Microsoft is conducting an exhaustive survey of its users and, mindful of the time and effort involved in responding to such a study, the company is offering a copy of Office 2000 Premium to all qualifying participants.
As the software will sell for an estimated $799 at retail outlets, the reward makes this the largest research incentive ever offered by the company.
Conducted by market research firm Griggs-Anderson Research, the lengthy survey is designed to gauge usage patterns of Office users, Microsoft confirmed.
"It's the biggest incentive offer by Microsoft ever," said a representative of Griggs-Anderson. "It's because [the survey] is so lengthy."

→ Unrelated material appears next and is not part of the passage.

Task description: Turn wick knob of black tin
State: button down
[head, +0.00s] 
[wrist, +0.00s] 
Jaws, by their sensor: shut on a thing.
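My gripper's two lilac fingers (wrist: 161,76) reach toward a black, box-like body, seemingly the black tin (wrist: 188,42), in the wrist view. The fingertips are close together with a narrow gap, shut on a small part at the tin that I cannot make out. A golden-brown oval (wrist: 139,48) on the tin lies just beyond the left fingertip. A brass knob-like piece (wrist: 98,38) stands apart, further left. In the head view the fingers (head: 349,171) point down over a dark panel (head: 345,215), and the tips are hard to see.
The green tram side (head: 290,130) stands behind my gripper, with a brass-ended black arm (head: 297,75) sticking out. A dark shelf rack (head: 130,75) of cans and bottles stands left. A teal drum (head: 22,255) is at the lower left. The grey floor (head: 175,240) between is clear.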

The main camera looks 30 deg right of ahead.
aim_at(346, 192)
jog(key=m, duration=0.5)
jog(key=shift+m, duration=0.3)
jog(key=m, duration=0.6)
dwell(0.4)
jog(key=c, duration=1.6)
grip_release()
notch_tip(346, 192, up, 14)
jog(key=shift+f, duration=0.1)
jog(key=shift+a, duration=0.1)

Although initially targeted at names in Griggs-Anderson's database, news of the survey quickly circulated on the Internet. "This is a nice way to get a copy for free," said Nate Mook, Webmaster of the BetaNews beta testing Web site, which first reported the study and its incentives.
Microsoft itself is apparently encouraging a word-of-mouth campaign. "If you know any other Microsoft Office users whom you think might like to earn valuable Microsoft software by participating in this survey, just ask them to send an email to firstname.lastname@example.org," according to the instructions from Microsoft. "They will then automatically receive instructions on how to participate in the study."
Some users who have complained about Microsoft's pricing for the soon-to-be-released office suite are seizing the opportunity to receive the pricey applications for free. The company has raised the price from $599 for Office 97 to $799 for Office 2000.
"Microsoft is charging insane prices for Office 2000," said Mook. "I just completed [the survey] after about 2-3 hours of work. It will be worth it once I get a copy of Office though. It beats paying 800 bucks," he said.
Microsoft beta testers are also annoyed because the company is only charging $20 for the latest beta version of the suite, Mook said. "Beta 2 may be not feature complete, but it was only $20," Mook said. "If Beta 2 didn't expire I'd continue using that, because a few more features and a few less crashes is sure as hell not worth $779."
Although only a limited number of users are needed for the research, the study was still taking new candidates today. Users must answer several preliminary questions to qualify.
"When we ask, 'Where do you want to go today?,' we really want to know. This survey offers you an opportunity to personally influence the development of future versions of Microsoft Office," according to the emailed invitations from Microsoft and its research firm.